Twelve-year old twins Nick and Eryn have had a pretty uneventful childhood. Though their parents divorced when they were young, it was very amicable and they have been able to remain friends and continue to co-parent together.
Then one morning their mother announces she is getting married. Though the twins are only a little surprised; after all their mother and Michael have been dating for a couple of years. They like Michael, so at first they are okay with the idea, until their mom tells them they are going to move into a new house. Then she drops a real bombshell: Michael has two children of his own, Ava and Jackson, that they have never even heard about, much less met, before now. Even stranger, their mom tells them that they will never meet their new step-siblings, even though they will share a house, just not at the same time.
Nick and Eryn and very perplexed by this strange arrangement, and become intensely curious about Ava and Jackson. How old are they? What do they look like? What kind of things do they like to do? Why are their parents so determined that they should not meet? None of it makes any sense. The twins take advantage of an unexpected snow day resulting in them being home alone to break into their step-siblings locked bedrooms, finding them almost eerily similar to their own. In one, they find the address to Ava and Jackson's home with their mother.
Nick and Eryn sneak over to the house in hopes of seeing and possibly meeting Ava and Jackson. What they end up seeing leaves them shocked and feeling frightened and betrayed. As they search for answers, what they find turns their world upside down.
This is the first of a 2-part sci-fi mystery that is very fast-paced and starts with what seems to be a typical family, but the mystery develops quickly, with some very surprising discoveries. This book is written in similar style to the author's previous works, and will not disappoint fans of her other books. I would recommend this for ages 10-12 primarily, though some younger and older readers might enjoy it as well, and those who are fans of science fiction or mystery fans who are open to trying sci-fi.
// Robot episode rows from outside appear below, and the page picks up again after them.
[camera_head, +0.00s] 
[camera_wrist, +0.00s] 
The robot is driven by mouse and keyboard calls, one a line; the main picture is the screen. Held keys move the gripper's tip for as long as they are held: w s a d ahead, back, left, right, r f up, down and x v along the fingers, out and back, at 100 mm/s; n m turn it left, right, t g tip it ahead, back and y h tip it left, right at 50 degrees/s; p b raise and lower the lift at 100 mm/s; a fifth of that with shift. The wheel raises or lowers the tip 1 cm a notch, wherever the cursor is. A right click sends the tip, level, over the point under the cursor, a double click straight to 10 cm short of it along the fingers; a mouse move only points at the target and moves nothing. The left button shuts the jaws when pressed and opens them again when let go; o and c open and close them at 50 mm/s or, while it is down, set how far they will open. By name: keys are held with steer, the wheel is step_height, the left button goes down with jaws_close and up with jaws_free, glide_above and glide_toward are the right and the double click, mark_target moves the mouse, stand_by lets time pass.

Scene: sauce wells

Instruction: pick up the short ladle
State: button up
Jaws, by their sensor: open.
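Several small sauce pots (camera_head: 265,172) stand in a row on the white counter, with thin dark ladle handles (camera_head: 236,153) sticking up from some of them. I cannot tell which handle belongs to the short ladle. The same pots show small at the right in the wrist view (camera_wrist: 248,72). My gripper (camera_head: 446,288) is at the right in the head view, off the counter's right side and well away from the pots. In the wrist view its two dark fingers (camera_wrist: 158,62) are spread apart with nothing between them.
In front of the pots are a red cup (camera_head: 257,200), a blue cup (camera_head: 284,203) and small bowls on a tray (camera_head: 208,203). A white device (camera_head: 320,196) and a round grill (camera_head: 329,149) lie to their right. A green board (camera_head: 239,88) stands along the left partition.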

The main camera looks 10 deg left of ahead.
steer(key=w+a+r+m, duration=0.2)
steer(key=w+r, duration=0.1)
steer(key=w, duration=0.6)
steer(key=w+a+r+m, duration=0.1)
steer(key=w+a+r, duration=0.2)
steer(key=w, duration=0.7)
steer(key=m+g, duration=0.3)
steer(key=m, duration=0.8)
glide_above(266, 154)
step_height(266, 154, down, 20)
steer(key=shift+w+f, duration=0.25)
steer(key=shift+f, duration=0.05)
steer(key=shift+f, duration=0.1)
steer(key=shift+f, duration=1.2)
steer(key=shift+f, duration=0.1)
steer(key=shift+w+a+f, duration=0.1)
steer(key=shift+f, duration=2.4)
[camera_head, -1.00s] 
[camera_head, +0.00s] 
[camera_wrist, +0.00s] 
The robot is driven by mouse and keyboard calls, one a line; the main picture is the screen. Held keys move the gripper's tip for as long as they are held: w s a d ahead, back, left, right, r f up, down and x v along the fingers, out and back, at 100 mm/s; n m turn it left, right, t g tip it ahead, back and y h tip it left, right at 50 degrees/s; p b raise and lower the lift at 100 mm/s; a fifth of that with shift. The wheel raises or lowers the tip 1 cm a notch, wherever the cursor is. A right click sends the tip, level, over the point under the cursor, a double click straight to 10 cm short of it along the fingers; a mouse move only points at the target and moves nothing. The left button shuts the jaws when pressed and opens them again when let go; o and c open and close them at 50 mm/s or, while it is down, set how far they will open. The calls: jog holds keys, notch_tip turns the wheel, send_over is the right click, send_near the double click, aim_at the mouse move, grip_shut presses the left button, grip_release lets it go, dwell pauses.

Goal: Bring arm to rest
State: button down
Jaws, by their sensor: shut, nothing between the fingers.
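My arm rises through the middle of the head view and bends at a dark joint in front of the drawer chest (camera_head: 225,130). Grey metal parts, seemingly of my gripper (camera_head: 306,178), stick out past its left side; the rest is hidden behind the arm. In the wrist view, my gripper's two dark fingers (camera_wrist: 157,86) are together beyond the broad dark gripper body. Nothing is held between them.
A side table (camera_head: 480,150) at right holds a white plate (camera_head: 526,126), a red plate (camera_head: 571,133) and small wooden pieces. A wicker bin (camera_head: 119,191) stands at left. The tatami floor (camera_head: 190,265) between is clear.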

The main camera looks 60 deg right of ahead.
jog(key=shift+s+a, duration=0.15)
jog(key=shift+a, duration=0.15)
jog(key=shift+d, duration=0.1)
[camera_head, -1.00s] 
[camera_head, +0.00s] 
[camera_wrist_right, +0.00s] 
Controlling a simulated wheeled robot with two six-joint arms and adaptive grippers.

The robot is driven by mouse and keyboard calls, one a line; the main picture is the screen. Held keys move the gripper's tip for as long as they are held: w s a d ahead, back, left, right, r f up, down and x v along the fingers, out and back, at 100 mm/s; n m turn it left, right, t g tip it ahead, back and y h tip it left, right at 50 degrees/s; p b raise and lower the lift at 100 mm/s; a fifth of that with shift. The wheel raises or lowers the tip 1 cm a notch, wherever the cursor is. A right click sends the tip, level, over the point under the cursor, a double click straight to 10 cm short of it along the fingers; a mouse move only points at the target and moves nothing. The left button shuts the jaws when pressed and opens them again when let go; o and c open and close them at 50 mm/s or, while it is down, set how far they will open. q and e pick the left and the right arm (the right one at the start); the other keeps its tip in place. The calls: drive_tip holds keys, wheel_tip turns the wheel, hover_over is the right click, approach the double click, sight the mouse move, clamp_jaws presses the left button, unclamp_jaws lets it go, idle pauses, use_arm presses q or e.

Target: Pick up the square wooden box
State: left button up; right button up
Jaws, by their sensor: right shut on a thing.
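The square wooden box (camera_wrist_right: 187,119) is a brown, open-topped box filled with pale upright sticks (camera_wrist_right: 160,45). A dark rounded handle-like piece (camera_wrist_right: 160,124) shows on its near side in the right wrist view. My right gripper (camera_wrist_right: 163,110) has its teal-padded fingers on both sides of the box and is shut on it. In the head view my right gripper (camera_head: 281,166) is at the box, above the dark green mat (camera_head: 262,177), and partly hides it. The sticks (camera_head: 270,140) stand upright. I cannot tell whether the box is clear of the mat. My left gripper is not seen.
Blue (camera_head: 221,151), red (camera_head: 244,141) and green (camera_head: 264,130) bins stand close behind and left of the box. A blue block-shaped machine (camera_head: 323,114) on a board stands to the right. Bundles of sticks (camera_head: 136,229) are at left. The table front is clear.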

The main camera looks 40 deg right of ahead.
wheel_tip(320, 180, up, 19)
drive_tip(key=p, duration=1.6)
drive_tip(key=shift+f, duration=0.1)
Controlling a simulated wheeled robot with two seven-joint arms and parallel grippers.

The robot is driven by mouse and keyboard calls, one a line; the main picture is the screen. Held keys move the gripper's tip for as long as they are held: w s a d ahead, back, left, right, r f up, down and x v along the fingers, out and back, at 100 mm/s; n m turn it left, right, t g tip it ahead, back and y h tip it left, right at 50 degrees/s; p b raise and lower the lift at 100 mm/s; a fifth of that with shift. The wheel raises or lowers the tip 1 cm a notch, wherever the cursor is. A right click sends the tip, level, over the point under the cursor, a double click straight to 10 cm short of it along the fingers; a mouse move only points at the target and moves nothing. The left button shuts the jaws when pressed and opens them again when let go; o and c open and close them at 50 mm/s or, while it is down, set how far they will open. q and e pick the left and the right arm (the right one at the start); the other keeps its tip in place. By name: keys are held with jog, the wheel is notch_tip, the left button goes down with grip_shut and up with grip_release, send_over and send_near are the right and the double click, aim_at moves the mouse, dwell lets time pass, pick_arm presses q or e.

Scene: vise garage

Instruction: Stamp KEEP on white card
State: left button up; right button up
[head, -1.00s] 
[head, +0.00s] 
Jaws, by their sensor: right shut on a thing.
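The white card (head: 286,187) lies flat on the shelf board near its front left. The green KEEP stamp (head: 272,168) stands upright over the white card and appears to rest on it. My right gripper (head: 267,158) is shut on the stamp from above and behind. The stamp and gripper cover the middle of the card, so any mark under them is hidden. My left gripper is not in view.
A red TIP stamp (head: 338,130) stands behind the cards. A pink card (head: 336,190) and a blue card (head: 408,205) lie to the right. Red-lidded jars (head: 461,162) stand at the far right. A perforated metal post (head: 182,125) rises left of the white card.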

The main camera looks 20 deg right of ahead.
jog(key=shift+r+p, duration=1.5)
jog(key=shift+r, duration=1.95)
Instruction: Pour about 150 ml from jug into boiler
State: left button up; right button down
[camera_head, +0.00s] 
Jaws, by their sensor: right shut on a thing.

On thing I found interesting about the story was that an important scene was set in Mammoth Cave National Park, which is in my home state. What was even more interesting to me was the story behind how the author chose that particular setting. As it turns out, the author had been invited to visit two elementary schools in the nearby city of Bowling Green (where my daughter's college happens to be), and her visit coincided with a sinkhole opening up under the Corvette Museum in Bowling Green and swallowing up eight classic Corvettes. This drew her attention to the abundance of caves and sinkholes in the area, including Mammoth cave, and led to her using it in her book.
Other Books by This Author
Margaret Peterson Haddix has written many popular books for middle grade and young adult readers, both stand alone stories as well as the well-known Missing and Shadow Children series.